_WHAT TO DO_:
Provide nothing beyond the count of lines that include the string "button".
═══
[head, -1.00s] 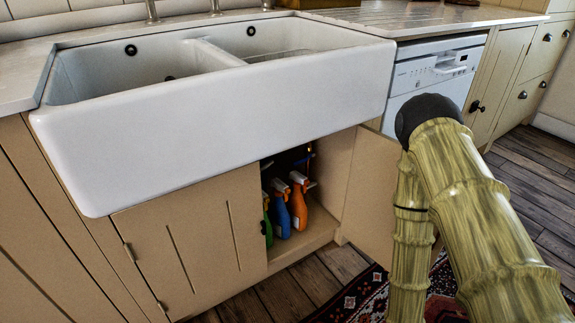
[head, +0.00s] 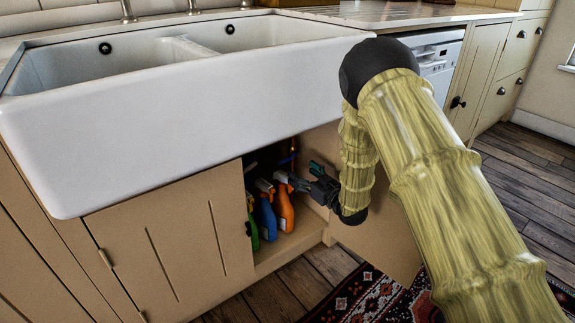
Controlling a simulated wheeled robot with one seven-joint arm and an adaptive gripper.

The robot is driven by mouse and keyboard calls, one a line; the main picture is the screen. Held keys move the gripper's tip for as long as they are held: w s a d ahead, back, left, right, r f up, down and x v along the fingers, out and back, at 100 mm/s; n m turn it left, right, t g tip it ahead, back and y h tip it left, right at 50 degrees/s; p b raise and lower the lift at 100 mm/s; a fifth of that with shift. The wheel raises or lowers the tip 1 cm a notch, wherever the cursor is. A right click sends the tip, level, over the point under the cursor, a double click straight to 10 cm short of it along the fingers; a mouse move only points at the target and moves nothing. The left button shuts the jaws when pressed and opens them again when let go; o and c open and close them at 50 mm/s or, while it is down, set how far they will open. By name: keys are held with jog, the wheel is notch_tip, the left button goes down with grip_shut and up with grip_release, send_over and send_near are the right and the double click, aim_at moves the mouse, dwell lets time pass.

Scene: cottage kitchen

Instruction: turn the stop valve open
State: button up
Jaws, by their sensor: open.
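My gripper (head: 303,176) is open at the mouth of the cupboard under the sink. Its fingers point left into the cupboard, just above and beside the orange spray bottle (head: 285,210). I see nothing between the fingers. A thin orange-brown upright pipe (head: 293,151) shows in the dark behind and above the gripper. The stop valve itself cannot be made out; the shadow, the sink front and the gripper may hide it.
A blue spray bottle (head: 266,216) and a green one (head: 252,226) stand left of the orange one. The left cupboard door (head: 180,240) is shut; the right door (head: 375,245) stands open below my arm. The white sink (head: 170,130) overhangs the opening.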

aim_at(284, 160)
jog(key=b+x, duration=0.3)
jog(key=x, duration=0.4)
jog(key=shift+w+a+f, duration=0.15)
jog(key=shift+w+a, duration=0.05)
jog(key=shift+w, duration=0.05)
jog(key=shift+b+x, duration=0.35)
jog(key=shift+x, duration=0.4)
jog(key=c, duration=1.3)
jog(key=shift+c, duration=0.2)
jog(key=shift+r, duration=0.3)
═══
_ANSWER TO THIS TASK_:
2